Green sea urchins, Strongylocentrotus drobachiensis, are Maine's fourth largest fishery by value, worth $20.3 million in 1999. The DMR initiated a sampling program for the sea urchin fishery in 1995 and has worked with the industry, initially informally and formally in recent years with the Sea Urchin Zone Council (SUZC), on research and management issues for this valuable fishery.
The urchin research meeting was held at the Orland Town Hall where 49 people gathered for the day, including past and present members of the SUZC -- fishermen, processors and dealers, and scientists.
The following five priority research areas were identified in the meeting.
(1) Reseeding urchins and closed areas.
Participants expressed strong interest in evaluating rotational closures as a way to avoid overfishing and prevent the change in habitat from urchin barren to kelp forest. Unanswered is whether urchins would reestablish themselves if fishing pressure were removed without any other intervention.

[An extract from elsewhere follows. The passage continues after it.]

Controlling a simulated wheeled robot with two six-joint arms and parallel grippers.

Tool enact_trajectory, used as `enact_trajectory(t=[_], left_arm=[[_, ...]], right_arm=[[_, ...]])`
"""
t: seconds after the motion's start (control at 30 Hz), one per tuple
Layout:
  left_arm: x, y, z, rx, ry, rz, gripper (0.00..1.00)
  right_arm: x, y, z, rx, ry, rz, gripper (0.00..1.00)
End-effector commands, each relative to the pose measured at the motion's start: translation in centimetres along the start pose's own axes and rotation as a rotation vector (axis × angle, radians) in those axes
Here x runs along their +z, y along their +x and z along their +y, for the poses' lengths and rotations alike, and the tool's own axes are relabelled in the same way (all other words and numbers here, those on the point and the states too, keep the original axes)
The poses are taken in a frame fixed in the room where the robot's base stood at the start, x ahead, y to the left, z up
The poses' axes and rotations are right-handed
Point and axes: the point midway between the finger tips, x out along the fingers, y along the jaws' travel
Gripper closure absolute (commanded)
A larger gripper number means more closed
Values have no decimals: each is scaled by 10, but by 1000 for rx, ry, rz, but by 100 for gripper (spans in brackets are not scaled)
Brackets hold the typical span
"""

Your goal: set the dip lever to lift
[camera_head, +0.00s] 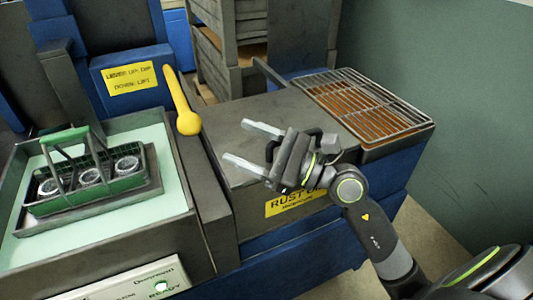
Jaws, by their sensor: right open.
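The dip lever is yellow (184,108), with a round knob at its lower end. It slants down to the right from beside a blue box with a yellow label (132,79), whose text seems to read "LEVER UP: DIP, DOWN: LIFT". My right gripper (247,147) is open and empty, its two pale fingers pointing left toward the lever. It is over the grey bench top, right of the knob and apart from it. A green-handled basket (92,187) with several metal rings stands in a pale green tank (160,140). My left gripper is not in view.
A wire rack over a brown tray (375,110) lies at the right back of the grey bench top (240,120). Grey crates (227,35) stand behind. A panel with a lit green button (161,286) is at the front left.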

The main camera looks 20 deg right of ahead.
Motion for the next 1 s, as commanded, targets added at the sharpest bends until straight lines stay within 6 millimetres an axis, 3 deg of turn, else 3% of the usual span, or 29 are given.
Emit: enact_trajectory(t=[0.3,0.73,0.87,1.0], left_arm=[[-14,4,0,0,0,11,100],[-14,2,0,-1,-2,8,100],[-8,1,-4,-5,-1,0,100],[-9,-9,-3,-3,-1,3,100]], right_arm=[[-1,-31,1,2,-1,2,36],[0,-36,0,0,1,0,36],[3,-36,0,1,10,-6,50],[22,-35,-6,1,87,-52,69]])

There is strong interest in reseeding for three distinct purposes: 1) to reestablish productive urchin bottom by changing the environment from a kelp forest to an urchin barren, 2) to enhance reproduction in an area, and 3) to enhance the quality or "fatten" urchins.
(2) Urchin health concerns.
Urchin health issues are neither well understood nor well defined in the scientific literature, particularly in light of the possibility of significant regional differences. Urchin populations experience periodic die-offs.
Environmental stress is known to be one significant variable in these episodes but what the specific stressors are and how they operate within urchin populations is unknown.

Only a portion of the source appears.